▸ **Task**: Can you set down, exactly as they appear below, the lines from the opening of the material through the one bearing "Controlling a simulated", minus the pictures?

═════ Data extract ═════

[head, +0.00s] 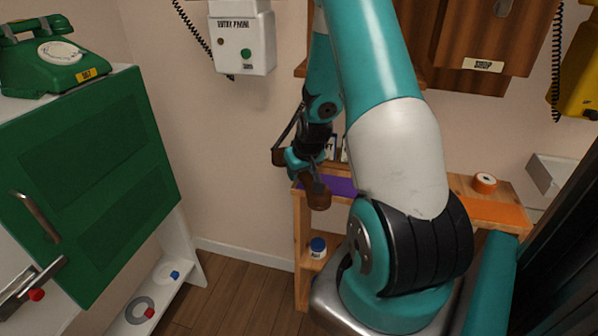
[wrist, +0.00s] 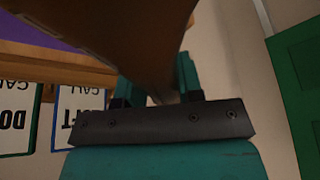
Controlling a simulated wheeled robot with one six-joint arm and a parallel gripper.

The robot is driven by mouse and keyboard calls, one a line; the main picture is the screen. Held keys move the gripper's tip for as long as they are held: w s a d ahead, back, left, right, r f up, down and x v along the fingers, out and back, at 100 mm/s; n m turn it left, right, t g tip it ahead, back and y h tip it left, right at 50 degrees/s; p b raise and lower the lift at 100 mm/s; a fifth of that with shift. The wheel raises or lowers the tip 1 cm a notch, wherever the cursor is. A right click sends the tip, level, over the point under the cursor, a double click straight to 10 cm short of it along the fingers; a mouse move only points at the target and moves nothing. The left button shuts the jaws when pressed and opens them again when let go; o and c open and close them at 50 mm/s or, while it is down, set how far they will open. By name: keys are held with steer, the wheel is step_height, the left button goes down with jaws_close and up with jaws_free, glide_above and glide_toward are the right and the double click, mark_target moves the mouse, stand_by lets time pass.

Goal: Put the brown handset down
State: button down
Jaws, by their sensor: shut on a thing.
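My gripper (head: 303,165) is shut on the brown handset (head: 318,196) and holds it in the air at the left end of the wooden shelf unit, by the purple patch (head: 341,187) on its top. In the wrist view the handset (wrist: 125,35) fills the upper middle, between the two teal fingers (wrist: 155,88). Its far end is out of that view. My arm covers part of the purple patch and the shelf's middle.
The wooden shelf top also bears an orange patch (head: 492,212) and an orange-and-white roll (head: 484,183). A green phone (head: 52,55) stands on the cabinet with a green door (head: 95,185) at left. A wall phone (head: 241,40) and wooden boxes (head: 480,40) hang above.

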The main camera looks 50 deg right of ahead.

═════

▸ **Solution**:
[head, +0.00s] 
[wrist, +0.00s] 
Controlling a simulated wheeled robot with one six-joint arm and a parallel gripper.

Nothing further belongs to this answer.